【6月26日 AFP】フランスで、自身に対し長年にわたりレイプを繰り返した夫を殺害した罪に問われたバレリー・バコ(Valerie Bacot)被告(40)が25日、禁錮4年(うち執行猶予3年)の刑を言い渡された。実刑の1年はすでに未決勾留で刑期を満たしたとみなされ、被告は収監を免れた。

 バコ被告は12歳の時、母親の交際相手だった25歳年上のダニエル・ポレット(Daniel Polette)さんに最初にレイプされた。その後、夫となったポレットさんから売春を強要されていた。

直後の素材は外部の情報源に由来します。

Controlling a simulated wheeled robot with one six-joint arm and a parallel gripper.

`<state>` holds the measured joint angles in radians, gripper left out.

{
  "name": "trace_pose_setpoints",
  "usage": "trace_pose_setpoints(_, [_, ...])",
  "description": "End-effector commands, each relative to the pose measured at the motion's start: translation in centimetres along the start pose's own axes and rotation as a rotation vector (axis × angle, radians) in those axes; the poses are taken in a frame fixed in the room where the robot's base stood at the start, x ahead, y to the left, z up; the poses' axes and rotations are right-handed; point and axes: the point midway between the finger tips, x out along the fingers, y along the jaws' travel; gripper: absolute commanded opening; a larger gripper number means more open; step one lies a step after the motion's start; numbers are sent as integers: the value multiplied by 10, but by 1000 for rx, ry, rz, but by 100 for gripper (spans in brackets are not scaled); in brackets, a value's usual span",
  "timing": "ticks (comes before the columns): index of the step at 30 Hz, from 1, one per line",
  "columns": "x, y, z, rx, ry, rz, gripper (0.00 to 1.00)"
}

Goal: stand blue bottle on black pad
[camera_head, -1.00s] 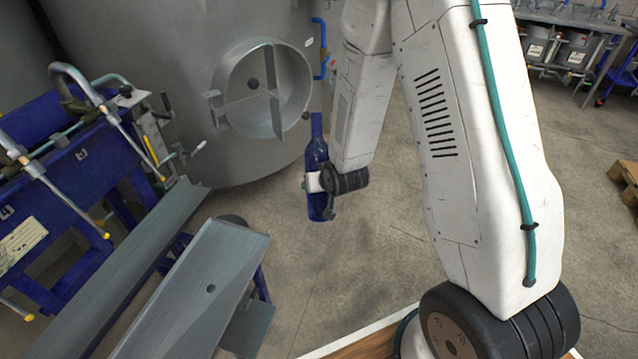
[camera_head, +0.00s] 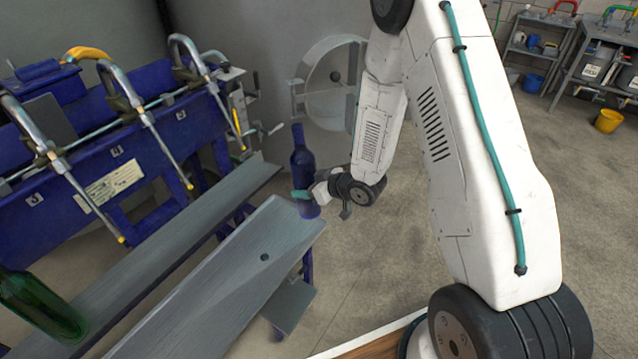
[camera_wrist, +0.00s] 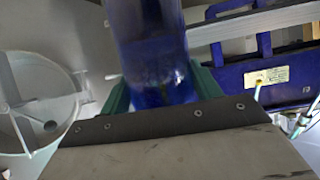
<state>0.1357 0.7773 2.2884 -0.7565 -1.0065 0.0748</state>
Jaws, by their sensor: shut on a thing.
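The blue bottle (camera_head: 303,165) is upright in my gripper (camera_head: 308,195), near the right end of a long grey bench. In the wrist view the blue bottle (camera_wrist: 152,50) fills the space between the green jaw pads of my gripper (camera_wrist: 158,88), which is shut on it. The bottle's base shows just below the gripper in the head view, close to the bench end; I cannot tell whether it is above the bench or beyond its edge. No black pad can be made out in these frames.
The grey bench (camera_head: 225,280) and a grey rail (camera_head: 150,250) run diagonally at left. A green bottle (camera_head: 40,305) stands at lower left. A blue filling machine (camera_head: 110,170) with curved spouts is behind them. A large tank with a round hatch (camera_head: 332,80) is at back.

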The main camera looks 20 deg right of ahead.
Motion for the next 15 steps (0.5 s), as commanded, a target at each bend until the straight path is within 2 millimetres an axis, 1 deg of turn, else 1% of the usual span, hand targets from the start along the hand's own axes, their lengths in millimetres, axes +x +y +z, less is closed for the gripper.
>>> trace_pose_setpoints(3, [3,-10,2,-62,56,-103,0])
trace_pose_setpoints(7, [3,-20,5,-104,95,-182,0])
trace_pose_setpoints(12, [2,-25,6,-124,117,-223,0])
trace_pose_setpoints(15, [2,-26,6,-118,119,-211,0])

 この事件はドメスティックバイオレンス(DV)防止を訴える活動団体を動かし、被告の釈放を求める嘆願書には数十万人が署名。裁判で検察側は、被告が「被害者であることは極めて明らか」であるとして、再収監されるべきではないとの見解を示していた。量刑が言い渡されると、法廷では大きな歓声が巻き起こり、被告の友人や家族が涙を流した。

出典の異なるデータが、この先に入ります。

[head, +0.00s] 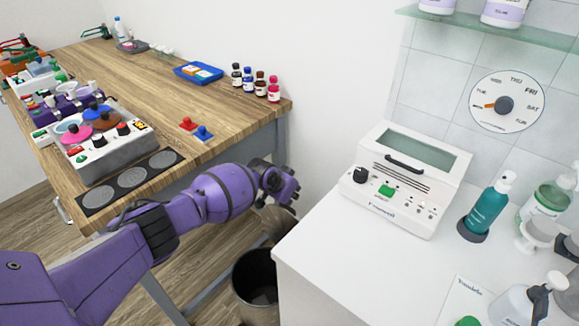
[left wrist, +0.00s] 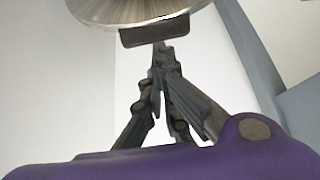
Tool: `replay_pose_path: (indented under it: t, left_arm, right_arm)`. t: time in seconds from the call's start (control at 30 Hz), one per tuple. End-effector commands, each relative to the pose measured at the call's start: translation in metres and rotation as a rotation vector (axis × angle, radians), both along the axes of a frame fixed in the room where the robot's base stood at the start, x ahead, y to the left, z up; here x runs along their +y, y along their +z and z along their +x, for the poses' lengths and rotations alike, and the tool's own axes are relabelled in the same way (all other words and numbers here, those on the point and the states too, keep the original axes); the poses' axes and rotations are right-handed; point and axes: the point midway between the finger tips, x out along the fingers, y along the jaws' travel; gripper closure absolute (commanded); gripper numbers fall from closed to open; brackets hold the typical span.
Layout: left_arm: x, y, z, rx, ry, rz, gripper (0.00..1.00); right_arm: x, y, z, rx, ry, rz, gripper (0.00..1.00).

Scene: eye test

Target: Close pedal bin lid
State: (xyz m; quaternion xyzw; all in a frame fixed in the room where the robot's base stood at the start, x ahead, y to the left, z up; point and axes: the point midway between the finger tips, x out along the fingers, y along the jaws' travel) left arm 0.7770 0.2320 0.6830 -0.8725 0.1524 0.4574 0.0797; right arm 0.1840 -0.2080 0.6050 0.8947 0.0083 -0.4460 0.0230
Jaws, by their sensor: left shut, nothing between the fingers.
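The pedal bin (head: 254,308) stands on the floor between the wooden bench and the white counter, and its dark inside shows. Its lid (head: 277,224) is open and raised behind the bin's mouth, partly hidden by my left gripper and the counter. In the left wrist view a round brushed-metal lid (left wrist: 130,8) with a dark block (left wrist: 155,31) at its edge fills the top. My left gripper (head: 291,187) is above the lid in the head view, shut and empty. Its fingertips (left wrist: 160,50) appear close to the dark block; I cannot tell whether they touch. My right gripper is not in view.
The white counter (head: 330,262) bounds the bin on the right and carries a white device (head: 400,180) and a teal bottle (head: 486,210). The wooden bench (head: 150,80) with colourful items lies left. A bench leg (head: 280,140) stands behind my left gripper.

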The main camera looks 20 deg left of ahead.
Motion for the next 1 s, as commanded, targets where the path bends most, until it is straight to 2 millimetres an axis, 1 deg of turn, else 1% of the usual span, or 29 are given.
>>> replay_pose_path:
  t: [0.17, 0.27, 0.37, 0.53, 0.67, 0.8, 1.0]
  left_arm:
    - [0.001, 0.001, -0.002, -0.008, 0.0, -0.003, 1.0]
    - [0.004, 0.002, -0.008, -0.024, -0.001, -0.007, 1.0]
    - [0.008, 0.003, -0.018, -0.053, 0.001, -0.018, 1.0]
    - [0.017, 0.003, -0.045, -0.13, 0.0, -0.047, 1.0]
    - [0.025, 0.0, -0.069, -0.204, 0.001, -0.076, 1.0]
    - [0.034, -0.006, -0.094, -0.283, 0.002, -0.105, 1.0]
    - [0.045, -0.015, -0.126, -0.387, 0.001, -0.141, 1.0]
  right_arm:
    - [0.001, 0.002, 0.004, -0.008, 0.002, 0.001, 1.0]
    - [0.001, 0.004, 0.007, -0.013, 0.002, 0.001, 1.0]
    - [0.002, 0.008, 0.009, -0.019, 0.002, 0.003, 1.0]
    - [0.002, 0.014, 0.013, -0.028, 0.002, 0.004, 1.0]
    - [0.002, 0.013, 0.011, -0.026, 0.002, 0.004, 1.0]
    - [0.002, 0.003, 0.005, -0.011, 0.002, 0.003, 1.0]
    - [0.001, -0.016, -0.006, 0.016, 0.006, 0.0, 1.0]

 バコ被告は、先月出版した著書「皆知っていた(原題)」で、夫の殺害に至った経緯をつづっている。ポレットさんは12歳の被告をレイプした罪で有罪判決を受け刑に服したが、釈放後に舞い戻り、再びレイプを繰り返した。被告は17歳で妊娠。アルコール依存症の母親に家から追い出されると、ポレットさんと同居を始めた。被告は裁判で、「子どもは失いたくなかった。自分には誰もいなかった。他にどこに行けたでしょう?」と訴えた。

 同じく酒浸りだったポレットさんは次第に暴力をエスカレートさせ、被告に売春を強要するようにもなった。捜査当局によると、被告は銃を突き付けられ、従わなければ殺すと何度も脅されたことが分かっている。ポレットさんが14歳の娘に対して性にまつわる質問を始めた時、バコ被告は「こんなことは終わりにしなければ」と心を決めたという。

 被告は2016年3月、またしても売春を命じられた際、ポレットさんが車内に保管していた銃で、運転席にいたポレットさんを撃ち殺害した。被告は、娘を自分と同じ運命で苦しませてはいけないと思い、「娘を救いたかった」と説明している。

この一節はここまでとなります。